Task details
Give all the lines below again, exactly, with no pictures.

START Collected data

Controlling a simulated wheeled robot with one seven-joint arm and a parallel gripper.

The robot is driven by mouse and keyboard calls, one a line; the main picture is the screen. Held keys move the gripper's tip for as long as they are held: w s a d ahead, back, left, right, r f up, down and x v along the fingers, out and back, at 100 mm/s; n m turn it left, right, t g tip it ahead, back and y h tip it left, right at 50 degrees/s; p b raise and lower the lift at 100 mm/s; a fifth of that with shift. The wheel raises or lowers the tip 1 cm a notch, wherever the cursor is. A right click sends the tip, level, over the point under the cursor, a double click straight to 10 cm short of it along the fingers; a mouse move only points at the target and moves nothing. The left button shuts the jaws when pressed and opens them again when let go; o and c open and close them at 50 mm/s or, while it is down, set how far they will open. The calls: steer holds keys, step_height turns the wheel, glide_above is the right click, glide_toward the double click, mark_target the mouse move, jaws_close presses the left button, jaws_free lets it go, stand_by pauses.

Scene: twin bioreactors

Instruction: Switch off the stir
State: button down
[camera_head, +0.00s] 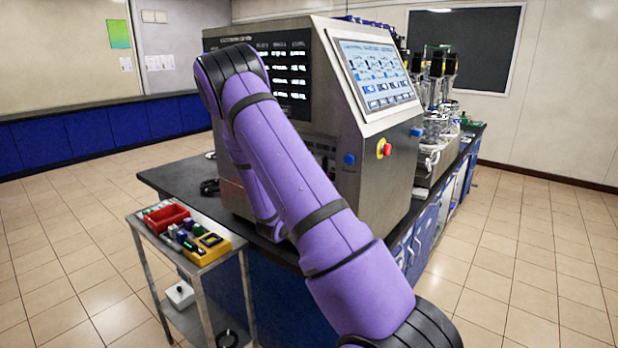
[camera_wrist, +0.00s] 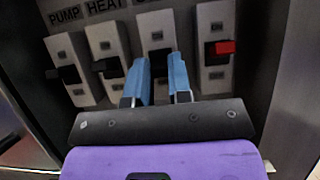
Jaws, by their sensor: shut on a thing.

END Collected data

Task result
Controlling a simulated wheeled robot with one seven-joint arm and a parallel gripper.

The robot is driven by mouse and keyboard calls, one a line; the main picture is the screen. Held keys move the gripper's tip for as long as they are held: w s a d ahead, back, left, right, r f up, down and x v along the fingers, out and back, at 100 mm/s; n m turn it left, right, t g tip it ahead, back and y h tip it left, right at 50 degrees/s; p b raise and lower the lift at 100 mm/s; a fifth of that with shift. The wheel raises or lowers the tip 1 cm a notch, wherever the cursor is. A right click sends the tip, level, over the point under the cursor, a double click straight to 10 cm short of it along the fingers; a mouse move only points at the target and moves nothing. The left button shuts the jaws when pressed and opens them again when let go; o and c open and close them at 50 mm/s or, while it is down, set how far they will open. The calls: steer holds keys, step_height turns the wheel, glide_above is the right click, glide_toward the double click, mark_target the mouse move, jaws_close presses the left button, jaws_free lets it go, stand_by pauses.

Scene: twin bioreactors

Instruction: Switch off the stir
State: button down
[camera_head, +0.00s] 
[camera_wrist, +0.00s] 
Jaws, by their sensor: shut on a thing.

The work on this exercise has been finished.